In my latest column for AIER, I review some basic economics of true price floors. A slice:
Suppose that the government imposes a true price floor in the market for pickles. The government declares illegal all purchases and sales of pickles at prices below, say, $10 per pound (which price, let’s assume, is above the market price that would prevail absent the price floor).
The first and most obvious effect of this price floor is that the quantity of pickles that consumers are willing to buy will fall; the quantity that consumers demand will be driven lower than it would be without the price floor. If pickle producers are economically naïve, this price floor will create a physical surplus of pickles as producers, attracted by the higher price, increase their production of pickles. But even the most naïve pickle producers will soon learn that consumers are willing to buy at the high price-floor not only fewer pickles than producers are willing to produce and sell at that high floored price, but even fewer than consumers were willing to buy at prices lower than the floored price.
Discovering themselves unable to sell all of the output they are willing to sell at the price floor, pickle producers reduce their production. They produce no greater amount of pickles than consumers are willing to buy at the high price floor. So while price ceilings always create shortages, price floors don’t always create physical surpluses.
Nevertheless, because price floors do always reduce the quantities that buyers wish to buy while increasing sellers’ willingness to produce and sell, price floors create a second negative consequence – namely, the need for some means to determine which sellers will be among the lucky ones to sell at the higher price and which sellers will not be able to take advantage of the higher price by actually selling units of output at that price.
This determination might be done by luck or random chance. Perhaps only those sellers who encounter consumers early will be able to sell, while sellers who get to market too late find no more buyers.
But luck or random chance is unlikely to operate for long. Eager to sell at the high price floor, sellers will compete for buyers in ways other than cutting prices.
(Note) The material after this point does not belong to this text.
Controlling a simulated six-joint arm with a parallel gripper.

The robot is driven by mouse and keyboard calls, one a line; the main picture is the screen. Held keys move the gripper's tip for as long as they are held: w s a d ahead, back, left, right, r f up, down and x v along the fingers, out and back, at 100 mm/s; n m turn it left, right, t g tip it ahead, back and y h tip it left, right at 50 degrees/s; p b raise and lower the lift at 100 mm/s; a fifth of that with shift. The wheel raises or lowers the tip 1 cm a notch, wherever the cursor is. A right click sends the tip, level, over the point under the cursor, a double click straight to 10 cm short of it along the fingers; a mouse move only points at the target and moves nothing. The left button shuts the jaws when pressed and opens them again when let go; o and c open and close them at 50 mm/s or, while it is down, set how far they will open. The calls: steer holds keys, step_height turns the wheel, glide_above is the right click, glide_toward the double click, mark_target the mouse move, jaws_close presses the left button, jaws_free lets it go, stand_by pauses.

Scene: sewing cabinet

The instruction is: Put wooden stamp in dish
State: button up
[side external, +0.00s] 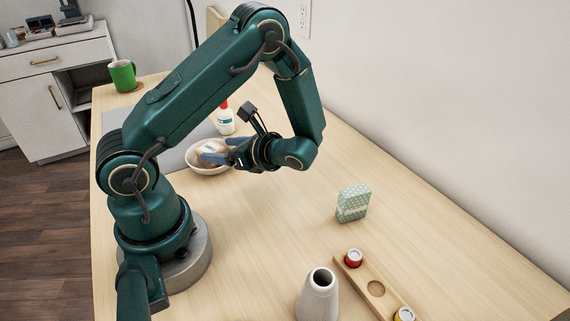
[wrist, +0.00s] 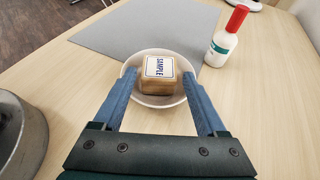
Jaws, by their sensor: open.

A third negative consequence of a price floor is, thus, that the quality of the price-floored good rises. Pickle producers might attach to each jar they sell “free” coupons for discounts on crackers or deli meats or beer. These producers might work harder to make their pickles even tastier. Such non-price competition for consumer patronage is an inevitable result of price floors.
Unlike with the quality reductions caused by price ceilings, the impetus to quality improvements caused by price floors perhaps seems to be a positive consequence rather than, as I’ve described it, a negative one. But negative it is when compared to what the situation would be absent the price floor.
It’s true that, given that consumers aren’t allowed to buy pickles at any price below $10 per pound, they like their pickles being even tastier or sold with discount coupons. But what consumers would like even more is to pay a lower price for a lower-quality product. Were there no price floor in place, consumers would reveal through their spending that the higher quality isn’t worth the higher price. Yet because lower prices are unlawful – that is, because consumers must pay the higher price if they want pickles – consumers settle for the second-best outcome of paying this higher price for a higher-quality product.
Price floors, in short, compel consumers to buy too few units but too much quality.